That's not to say the cameras on the phone are bad by any standards; for their price, they are quite good. In daylight conditions, images look good and crisp. That said, you may find some images to be a little too saturated (take a look at the pink flowers in the attached image gallery), which I do wish Xiaomi would tone down just a little bit.

Given the dual camera setup, the phone can also take portrait mode photos for that oh-so-enticing bokeh effect in pictures. Even with just one camera on the front, I found the edge detection in portrait photos to be rather good. Xiaomi's software game is certainly on task, as portrait mode selfies too are quite accurate in applying the blur effect.

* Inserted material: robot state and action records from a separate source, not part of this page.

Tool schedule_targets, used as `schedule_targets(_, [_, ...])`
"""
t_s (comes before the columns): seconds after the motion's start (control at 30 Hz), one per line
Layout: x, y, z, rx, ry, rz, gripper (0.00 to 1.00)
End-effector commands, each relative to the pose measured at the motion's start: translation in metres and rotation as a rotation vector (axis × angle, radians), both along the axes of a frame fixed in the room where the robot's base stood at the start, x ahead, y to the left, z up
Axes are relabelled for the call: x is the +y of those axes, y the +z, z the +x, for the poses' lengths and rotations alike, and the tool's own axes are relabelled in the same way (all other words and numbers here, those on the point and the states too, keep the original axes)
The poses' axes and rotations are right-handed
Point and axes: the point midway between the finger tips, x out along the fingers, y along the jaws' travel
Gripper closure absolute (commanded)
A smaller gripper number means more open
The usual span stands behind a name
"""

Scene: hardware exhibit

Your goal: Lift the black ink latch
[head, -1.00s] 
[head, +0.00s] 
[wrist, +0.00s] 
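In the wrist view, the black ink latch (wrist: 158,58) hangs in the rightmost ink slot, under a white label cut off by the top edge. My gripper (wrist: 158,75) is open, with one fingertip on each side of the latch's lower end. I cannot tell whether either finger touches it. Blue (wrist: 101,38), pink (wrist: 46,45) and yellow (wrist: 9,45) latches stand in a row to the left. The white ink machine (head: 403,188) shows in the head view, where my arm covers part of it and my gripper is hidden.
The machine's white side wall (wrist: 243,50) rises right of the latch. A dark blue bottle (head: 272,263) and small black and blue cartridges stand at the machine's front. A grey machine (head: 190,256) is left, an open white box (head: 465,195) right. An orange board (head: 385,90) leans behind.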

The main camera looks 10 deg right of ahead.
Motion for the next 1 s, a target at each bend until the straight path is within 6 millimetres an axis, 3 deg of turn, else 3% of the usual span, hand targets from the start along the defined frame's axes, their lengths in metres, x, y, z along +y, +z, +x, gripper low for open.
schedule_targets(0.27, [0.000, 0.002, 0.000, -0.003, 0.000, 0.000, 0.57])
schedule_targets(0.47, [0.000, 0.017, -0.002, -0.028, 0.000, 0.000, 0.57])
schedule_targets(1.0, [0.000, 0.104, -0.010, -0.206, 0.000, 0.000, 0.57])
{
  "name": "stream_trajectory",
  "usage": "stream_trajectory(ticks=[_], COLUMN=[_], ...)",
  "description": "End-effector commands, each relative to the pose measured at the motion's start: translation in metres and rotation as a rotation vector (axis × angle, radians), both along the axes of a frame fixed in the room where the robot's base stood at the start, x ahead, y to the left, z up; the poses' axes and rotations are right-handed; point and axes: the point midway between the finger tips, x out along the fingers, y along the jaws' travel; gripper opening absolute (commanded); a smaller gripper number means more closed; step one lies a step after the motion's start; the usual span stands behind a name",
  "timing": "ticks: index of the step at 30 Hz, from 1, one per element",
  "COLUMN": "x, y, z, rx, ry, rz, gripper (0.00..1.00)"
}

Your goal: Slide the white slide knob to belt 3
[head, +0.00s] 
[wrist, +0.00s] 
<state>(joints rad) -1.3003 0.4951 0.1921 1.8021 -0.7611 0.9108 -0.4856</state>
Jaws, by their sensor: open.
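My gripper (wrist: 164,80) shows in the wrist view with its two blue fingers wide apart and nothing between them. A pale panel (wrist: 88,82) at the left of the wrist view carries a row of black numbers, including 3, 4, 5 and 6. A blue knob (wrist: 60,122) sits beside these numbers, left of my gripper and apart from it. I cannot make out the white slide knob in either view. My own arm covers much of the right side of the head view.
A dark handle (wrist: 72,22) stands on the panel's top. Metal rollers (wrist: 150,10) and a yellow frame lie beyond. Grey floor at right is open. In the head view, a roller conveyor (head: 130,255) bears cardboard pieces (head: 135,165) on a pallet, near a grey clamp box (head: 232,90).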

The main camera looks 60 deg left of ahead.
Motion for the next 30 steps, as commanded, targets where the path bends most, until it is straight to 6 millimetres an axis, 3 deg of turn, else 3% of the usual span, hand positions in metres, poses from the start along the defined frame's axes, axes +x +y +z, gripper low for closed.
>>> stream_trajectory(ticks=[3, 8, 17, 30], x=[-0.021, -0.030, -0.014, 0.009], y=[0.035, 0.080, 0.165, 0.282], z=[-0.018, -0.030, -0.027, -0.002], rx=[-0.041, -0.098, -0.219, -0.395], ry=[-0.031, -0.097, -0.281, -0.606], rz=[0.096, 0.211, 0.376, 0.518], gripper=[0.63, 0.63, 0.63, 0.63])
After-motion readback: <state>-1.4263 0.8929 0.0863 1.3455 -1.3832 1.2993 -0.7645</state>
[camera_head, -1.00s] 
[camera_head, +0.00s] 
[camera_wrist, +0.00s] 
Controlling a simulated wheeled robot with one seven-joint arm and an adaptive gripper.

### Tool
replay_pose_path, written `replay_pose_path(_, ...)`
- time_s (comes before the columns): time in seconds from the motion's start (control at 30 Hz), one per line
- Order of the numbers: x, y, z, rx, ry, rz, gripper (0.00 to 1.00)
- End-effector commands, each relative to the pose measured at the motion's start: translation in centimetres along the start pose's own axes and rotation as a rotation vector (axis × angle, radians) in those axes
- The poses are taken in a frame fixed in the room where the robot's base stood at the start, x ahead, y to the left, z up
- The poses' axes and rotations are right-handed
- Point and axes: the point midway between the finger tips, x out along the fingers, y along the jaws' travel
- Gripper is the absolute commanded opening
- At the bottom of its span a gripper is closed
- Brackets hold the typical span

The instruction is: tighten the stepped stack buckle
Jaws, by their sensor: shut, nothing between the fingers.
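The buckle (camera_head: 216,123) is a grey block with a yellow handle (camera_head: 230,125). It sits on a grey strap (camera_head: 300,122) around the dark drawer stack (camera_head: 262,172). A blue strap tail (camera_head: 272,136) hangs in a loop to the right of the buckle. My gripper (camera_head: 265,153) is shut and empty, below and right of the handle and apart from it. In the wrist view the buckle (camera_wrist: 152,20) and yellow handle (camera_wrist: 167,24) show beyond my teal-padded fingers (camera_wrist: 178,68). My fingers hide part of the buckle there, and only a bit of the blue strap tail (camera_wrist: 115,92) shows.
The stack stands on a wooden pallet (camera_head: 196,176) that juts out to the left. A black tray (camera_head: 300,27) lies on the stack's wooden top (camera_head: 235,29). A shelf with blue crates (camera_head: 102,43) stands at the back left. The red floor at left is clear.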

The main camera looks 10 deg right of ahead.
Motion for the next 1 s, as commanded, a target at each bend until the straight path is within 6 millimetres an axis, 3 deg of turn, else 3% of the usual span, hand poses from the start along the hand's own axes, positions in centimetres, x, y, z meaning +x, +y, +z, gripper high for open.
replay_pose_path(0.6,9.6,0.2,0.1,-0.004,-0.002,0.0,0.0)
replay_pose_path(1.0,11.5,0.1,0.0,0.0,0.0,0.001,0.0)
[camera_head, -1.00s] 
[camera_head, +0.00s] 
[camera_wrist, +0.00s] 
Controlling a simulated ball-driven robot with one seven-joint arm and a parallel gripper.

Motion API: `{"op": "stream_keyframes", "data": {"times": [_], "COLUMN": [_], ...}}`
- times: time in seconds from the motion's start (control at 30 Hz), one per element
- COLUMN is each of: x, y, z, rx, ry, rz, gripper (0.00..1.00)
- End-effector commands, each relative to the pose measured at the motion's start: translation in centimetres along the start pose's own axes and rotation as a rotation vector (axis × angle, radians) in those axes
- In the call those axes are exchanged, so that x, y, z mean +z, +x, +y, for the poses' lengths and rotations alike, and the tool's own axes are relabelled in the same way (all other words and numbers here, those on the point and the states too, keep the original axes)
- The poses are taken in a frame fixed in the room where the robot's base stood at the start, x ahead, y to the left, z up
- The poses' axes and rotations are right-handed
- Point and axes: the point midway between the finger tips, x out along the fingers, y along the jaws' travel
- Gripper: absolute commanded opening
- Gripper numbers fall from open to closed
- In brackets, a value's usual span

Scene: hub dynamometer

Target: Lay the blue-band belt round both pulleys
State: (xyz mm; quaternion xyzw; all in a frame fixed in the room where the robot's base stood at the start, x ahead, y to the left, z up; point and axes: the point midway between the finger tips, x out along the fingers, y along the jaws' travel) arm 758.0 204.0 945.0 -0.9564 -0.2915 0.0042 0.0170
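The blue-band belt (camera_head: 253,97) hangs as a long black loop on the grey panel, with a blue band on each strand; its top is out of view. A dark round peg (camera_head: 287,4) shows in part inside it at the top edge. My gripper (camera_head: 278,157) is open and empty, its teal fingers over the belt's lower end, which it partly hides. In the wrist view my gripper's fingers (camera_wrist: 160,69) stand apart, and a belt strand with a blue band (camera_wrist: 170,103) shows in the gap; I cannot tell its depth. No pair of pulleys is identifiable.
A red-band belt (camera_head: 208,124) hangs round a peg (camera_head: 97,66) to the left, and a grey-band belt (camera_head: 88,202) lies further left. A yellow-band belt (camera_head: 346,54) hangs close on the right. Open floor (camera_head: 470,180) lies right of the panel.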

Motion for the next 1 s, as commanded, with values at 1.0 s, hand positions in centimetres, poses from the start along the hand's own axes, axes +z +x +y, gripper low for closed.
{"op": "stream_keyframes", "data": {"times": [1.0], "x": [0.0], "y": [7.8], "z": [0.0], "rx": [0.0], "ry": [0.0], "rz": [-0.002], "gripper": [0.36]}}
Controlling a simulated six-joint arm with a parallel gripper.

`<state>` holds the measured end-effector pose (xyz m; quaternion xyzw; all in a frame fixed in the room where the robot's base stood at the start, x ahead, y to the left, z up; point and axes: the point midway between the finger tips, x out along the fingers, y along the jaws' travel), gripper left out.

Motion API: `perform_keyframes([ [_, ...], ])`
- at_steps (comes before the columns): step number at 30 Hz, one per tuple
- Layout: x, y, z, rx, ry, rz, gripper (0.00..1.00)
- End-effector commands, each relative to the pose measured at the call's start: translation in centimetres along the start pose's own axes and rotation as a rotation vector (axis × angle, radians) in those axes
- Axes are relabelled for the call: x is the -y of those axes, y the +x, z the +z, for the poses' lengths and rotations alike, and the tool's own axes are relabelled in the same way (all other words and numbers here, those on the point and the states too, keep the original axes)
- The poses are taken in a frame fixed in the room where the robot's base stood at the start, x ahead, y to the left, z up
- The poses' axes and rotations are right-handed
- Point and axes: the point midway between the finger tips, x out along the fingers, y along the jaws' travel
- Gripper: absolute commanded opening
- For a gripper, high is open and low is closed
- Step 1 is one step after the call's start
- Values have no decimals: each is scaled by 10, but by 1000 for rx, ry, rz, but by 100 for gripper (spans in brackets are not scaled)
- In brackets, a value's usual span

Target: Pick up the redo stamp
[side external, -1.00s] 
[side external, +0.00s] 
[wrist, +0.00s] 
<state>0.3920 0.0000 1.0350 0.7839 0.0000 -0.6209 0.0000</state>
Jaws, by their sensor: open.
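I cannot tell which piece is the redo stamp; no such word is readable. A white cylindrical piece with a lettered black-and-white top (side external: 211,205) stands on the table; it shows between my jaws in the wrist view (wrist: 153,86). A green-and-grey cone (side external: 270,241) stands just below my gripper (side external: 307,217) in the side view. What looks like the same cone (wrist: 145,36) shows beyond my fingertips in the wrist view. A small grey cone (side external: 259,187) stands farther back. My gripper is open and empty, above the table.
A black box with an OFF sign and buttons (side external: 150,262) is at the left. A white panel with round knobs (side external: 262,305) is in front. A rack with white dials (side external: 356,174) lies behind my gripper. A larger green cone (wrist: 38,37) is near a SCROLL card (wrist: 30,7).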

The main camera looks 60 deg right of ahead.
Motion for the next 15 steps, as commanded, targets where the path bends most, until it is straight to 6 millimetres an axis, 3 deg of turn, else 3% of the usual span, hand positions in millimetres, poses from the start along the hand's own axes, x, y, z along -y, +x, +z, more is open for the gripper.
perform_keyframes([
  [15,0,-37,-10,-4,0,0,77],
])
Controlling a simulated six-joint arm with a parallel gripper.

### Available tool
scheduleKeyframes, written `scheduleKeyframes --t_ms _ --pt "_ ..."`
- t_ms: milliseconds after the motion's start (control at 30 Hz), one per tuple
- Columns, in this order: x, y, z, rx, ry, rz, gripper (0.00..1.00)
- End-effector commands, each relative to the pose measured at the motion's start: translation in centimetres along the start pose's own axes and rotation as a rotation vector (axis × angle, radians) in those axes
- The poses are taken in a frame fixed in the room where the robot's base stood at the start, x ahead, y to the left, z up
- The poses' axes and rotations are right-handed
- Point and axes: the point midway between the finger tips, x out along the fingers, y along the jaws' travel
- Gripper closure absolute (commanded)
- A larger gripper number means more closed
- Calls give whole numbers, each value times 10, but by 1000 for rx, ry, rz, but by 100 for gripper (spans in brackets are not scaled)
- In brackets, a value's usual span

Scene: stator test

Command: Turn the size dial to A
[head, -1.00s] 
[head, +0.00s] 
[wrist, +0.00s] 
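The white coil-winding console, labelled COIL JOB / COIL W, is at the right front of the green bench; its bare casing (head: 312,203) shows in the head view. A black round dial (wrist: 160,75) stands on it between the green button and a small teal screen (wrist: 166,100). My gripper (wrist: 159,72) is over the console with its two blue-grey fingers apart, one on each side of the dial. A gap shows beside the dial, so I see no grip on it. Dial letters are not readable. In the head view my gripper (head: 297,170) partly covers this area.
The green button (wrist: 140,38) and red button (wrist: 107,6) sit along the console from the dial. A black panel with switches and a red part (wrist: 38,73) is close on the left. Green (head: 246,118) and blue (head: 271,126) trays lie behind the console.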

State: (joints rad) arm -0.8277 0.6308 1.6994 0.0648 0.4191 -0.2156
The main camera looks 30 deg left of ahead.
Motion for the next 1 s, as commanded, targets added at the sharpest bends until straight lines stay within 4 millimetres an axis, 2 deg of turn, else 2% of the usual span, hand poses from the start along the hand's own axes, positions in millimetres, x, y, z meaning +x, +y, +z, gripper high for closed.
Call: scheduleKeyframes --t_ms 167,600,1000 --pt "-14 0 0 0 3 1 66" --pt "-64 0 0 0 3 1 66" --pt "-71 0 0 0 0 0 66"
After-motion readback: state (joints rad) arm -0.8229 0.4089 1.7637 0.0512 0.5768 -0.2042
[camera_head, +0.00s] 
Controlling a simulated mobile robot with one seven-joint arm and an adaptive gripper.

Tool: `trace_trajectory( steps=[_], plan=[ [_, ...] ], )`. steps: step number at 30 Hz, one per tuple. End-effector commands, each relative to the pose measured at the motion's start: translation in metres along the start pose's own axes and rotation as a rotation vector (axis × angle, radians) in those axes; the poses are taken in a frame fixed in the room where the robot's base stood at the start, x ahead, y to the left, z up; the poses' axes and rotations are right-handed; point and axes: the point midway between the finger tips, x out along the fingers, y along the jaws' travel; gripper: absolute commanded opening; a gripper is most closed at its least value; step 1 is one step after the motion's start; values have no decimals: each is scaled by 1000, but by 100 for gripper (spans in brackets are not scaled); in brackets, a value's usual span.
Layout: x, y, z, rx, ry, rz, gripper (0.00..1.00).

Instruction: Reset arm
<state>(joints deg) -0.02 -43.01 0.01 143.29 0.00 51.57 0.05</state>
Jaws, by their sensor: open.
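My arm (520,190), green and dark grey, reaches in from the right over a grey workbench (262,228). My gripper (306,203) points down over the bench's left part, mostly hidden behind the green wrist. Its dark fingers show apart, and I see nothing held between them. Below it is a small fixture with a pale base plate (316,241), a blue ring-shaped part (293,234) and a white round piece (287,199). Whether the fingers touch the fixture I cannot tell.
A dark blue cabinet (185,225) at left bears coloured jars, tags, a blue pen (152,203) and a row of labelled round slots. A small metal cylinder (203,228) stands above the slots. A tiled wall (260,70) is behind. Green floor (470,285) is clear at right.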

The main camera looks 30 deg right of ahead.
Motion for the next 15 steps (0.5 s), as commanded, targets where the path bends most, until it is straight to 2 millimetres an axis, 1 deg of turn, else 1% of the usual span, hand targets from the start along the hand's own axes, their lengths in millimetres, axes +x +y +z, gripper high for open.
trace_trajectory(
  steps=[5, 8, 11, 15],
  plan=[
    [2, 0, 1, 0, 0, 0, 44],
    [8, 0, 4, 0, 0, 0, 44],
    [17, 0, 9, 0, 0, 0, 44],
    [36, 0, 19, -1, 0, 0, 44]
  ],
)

One pet peeve I found here was that selfies are automatically enhanced with what other manufacturers call 'face beauty', which smooths out your skin. There's also no option to turn it off in the settings, which is rather annoying. Adding to that, rear camera pictures are all watermarked with 'Shot with Pocophone F1' out of the box and you need to manually turn it off in the settings, something I did not appreciate. To top it all off, there's seemingly no way of removing the watermark on images that have already been saved. Self-promotion is well and good, but I feel like it's taken a little too far here.

Performance and storage

We can't have a review of the Pocophone F1 without a discussion on the self-proclaimed master of speed's performance chops. Over the years, this section of the review has become less meaningful as smartphones have become more powerful and, thus, capable of serving most people's needs even at the lower end of the market.

In the case of the Pocophone, its biggest selling point is that it provides exactly the kind of performance you'd expect from a $1,000 flagship for the cost of one of those lower-end devices. There's also some liquid cooling technology to ensure heat dissipation is a cut above most other phones. What all of this results in is a phone that packs a punch that is way above its class and is simply fast and fluid, regardless of what you throw at it.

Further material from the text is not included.